Quella Germania dell’ Ovest fu anche la prima nazionale ad aver raggiunto tre finali mondiali consecutive – 1982 con l’Italia, 1986 e 1990 con l’Argentina – segno che l’organizzazione che ci fu negli anni Ottanta in terra tedesca non ha avuto eguali in quel lasso di tempo. Solamente il Brasile è riuscito successivamente a raggiungere questo record con le finali del 1994, 1998 e 2002.
Con l’unificazione tedesca avvenuta ufficialmente nell’ottobre del 1990, la nazionale ripartì basandosi sul gruppo prestigioso della ex Germania Ovest, gruppo nel quale vennero inseriti alcuni giocatori della Germania dell’Est come Matthias Sammer, Thomas Doll, Ulf Kirsten e in tempi più recenti Michael Ballack e Toni Kroos.
Sicuramente le chiavi del successo di quel Mondiale furono la mentalità vincente di numerosi giocatori di quella squadra – da Kohler a Matthaus da Brehme a Klinsmann -e l’ottima condizione fisico-atletica generale della squadra, elemento che in eventi concentrati in tre settimane è fondamentale.

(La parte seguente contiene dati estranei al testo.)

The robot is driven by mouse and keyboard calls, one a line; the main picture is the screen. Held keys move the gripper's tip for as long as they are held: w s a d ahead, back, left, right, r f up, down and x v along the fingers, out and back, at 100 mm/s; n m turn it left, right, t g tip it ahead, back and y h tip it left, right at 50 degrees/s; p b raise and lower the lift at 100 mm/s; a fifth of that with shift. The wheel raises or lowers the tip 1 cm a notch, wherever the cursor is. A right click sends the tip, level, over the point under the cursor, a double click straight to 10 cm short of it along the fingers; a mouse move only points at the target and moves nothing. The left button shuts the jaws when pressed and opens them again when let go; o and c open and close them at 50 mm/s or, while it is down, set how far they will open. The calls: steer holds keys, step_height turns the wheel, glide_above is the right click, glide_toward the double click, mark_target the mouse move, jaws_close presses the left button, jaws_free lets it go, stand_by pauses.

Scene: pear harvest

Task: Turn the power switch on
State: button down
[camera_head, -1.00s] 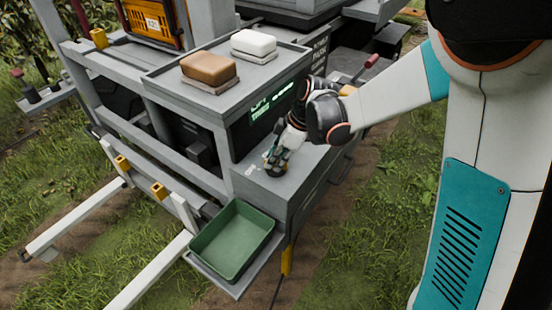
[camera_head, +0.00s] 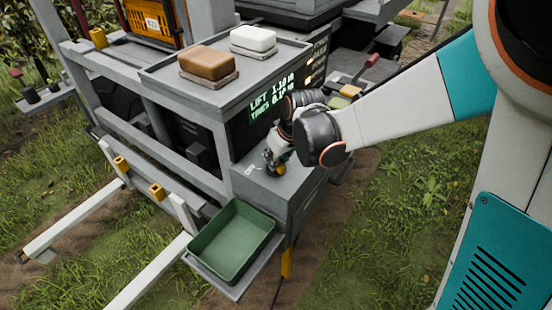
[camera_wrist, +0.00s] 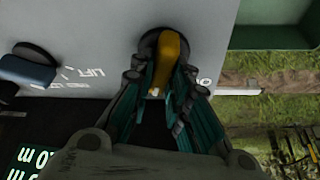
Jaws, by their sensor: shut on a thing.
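The power switch is a yellow turning handle (camera_wrist: 168,62) on a dark round base, on the grey console top. The handle points almost straight away from me in the wrist view. A partly hidden white label shows to its right. My gripper (camera_wrist: 160,92) is shut on the handle, its teal-lined fingers on either side, hiding the lower part. In the head view, my gripper (camera_head: 275,165) reaches down to the console top, and a bit of the yellow handle (camera_head: 281,170) shows beside it.
A lit display (camera_head: 270,100) reads LIFT and TINES values. A dark blue lever (camera_wrist: 28,70) stands left of the switch by a LIFT label. A green tray (camera_head: 232,243) sits in front. A brown block (camera_head: 208,63) and white block (camera_head: 253,39) rest on the shelf above.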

Squadra poco spettacolare in fase di possesso diventava tremenda da affrontare quando non aveva la palla tra i piedi, capace con la sua organizzazione di rendere inefficaci i giocatori migliori della squadra avversaria.
Potendo riassumere quella nazionale direi che gli aggettivi “brutti ma vincenti” si addicono perfettamente a quella squadra che, nel pieno dell’unificazione della Germania che stava avvenendo in quel periodo, è riuscita a portare a casa il titolo mondiale.